Sturtevant
Kunsthalle Zürich
Kunsthalle Zürich
In the 1960s, Elaine Sturtevant began producing copies of works by other living artists. At the time, making such reproductions would not have been extraordinary. After all, artists had always made copies as an exercise to refine their skills and, in the era before printing and photography, as a way to obtain duplicates. The real affront to the conventions of the art system was the way Sturtevant called her copies ‘repetitions’: classing them as works in their own right and exhibiting them as such. The Postmodern genre of appropriation art can be traced back to her early work; she also exerted an influence on the specifically Postmodern approach of putting criticism in a Trojan horse of affirmation.

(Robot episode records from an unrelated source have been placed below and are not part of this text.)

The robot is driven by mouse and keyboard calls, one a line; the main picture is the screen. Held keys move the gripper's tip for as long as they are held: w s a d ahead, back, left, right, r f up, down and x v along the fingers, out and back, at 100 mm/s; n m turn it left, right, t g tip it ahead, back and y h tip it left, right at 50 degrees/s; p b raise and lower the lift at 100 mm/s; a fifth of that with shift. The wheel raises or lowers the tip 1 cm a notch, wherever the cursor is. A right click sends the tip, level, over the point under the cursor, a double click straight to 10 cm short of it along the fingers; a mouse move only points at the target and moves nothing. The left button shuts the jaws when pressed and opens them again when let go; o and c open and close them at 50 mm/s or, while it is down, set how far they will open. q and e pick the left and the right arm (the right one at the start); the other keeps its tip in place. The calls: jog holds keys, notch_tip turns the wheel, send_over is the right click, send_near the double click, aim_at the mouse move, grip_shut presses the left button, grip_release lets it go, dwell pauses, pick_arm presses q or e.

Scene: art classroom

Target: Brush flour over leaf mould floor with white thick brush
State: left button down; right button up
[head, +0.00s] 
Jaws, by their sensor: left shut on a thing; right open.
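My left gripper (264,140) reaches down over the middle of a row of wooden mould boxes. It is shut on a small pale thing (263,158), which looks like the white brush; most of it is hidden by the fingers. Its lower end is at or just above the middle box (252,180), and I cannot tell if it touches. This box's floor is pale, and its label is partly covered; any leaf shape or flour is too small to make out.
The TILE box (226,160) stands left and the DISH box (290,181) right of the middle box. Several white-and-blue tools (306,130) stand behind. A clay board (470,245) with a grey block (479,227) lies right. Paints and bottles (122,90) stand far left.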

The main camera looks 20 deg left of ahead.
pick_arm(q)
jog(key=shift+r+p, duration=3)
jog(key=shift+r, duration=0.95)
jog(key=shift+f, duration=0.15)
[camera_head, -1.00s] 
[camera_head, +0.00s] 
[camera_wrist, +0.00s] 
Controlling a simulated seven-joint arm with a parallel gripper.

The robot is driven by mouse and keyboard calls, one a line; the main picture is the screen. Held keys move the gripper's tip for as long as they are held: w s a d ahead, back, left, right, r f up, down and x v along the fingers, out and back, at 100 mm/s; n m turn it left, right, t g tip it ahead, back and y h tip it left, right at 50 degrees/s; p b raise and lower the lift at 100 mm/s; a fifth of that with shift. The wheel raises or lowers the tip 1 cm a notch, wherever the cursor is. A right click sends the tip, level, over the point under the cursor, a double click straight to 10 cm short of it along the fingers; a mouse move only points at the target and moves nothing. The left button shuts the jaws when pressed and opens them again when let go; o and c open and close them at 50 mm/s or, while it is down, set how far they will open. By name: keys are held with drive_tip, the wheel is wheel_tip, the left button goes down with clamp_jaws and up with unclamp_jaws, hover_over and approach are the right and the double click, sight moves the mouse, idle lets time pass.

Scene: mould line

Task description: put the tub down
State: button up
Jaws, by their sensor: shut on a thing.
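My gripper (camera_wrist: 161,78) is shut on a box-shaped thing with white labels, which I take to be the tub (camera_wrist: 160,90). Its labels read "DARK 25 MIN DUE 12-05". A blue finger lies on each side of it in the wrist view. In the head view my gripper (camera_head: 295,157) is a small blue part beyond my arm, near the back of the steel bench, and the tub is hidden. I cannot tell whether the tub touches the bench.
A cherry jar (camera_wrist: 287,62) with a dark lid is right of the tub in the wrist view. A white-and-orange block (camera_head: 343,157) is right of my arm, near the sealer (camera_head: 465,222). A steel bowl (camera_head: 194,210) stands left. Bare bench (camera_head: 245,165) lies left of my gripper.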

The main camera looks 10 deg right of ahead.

This show, entitled Image over Image, brought together Sturtevant’s repetition works from four decades in a compact retrospective. She copied Andy Warhol’s Flowers from the 1960s (Warhol Flowers, 1990), repeated Jasper Johns’s assemblage Target with Plaster Casts from 1955 (Johns Target with Plaster Casts, 1999) and cloned Félix González-Torres’s kitschy lightbulb garlands (Gonzalez-Torres Untitled [America], 2004). The exhibition feels like a greatest hits collection of post-war and contemporary art. At first glance, the works could be rated as ‘originals’ by experts and non-experts alike. There is no categorical difference between a work by Warhol and a Warhol by Sturtevant. The difference is one of context. And this shift is the main point. For Sturtevant, the aura of the art work is based, not on authenticity and authorial vision, but on the work’s specific spatial, temporal and discursive setting. With her radical gesture, she makes explicit what was always the case: novelty and repetition – rather than being at odds with each other – are two sides of the same coin. Karl Valentin, a German comedian from the early 20th century, put it in a nutshell: ‘Everything’s already been said, but not by everyone.’
Sturtevant’s emergence in the 1960s scene was a sign of the times. Media society and media theory were booming. The ‘new’ was seen less in individual art works than in their technical and media contexts, in the way they were staged. Thinkers like Roland Barthes and Michel Foucault criticized the myth of the author as an original creator. Gilles Deleuze’s Différence et Répétition (1968; Difference and Repetition, 1994) seems to be dedicated to Sturtevant when Deleuze writes: ‘The multiplication of things under an absolutely identical concept has as its consequence the division of the concept into absolutely identical things.’ Since Sturtevant’s first works were rooted in the conceptual zeitgeist of the 1960s, her more recent ones – which were also on show in Zurich and were inspired by the visual culture of the Internet – appear slightly redundant. The installation Elastic Tango (2010) recalls Nam June Paik’s television sculptures of the 1960s and ‘70s: several unrelated video clips – running on different adjacent screens – mix animated cartoons, commercials, explosions and nature photographs from iStockphoto with excerpts from earlier Sturtevant works like Vertical Monad (2007). The digital splatterfest of the 21st century takes to the dance floor with the media art of the 20th. In Dark Threat of Absence Fragmented and Sliced (2003), Sturtevant references Paul McCarthy’s film Painter (1995) by slipping herself into the role of the greedy, grunting, phallocratic painter swine portrayed by McCarthy with caustic satire: we see, among other scenes shown on seven screens, fingers penetrating paint pots and television footage of exuberant pop fans. The basic approach is similar to the one used in Elastic Tango: the trend of borrowing, varying, combining and restaging found elements that is typical of digital culture. In digital networks, every spoof is inevitably followed by a spoof of the spoof, and so Sturtevant satirizes McCarthy’s satire on the myth of the artist. A potentially endless continuum is set in motion with McCarthy’s work marking, not an end point, but a point of departure.
These examples beg a question: Is contemporary art capable of initiating a discussion about our everyday culture of reproduction and remixing that has not already been initiated by this culture itself? About a culture of self-deconstructing ‘memes’ and ‘mash-ups’ that cultivates and caricatures its redundancies and employs distancing effects to expose the constructedness of its products? Today, every ‘prosumer’ can be as famous as Warhol – or Sturtevant – for fifteen minutes. And YouTube is actually a YouCube. Digital media is doing for the many what Sturtevant did for the few.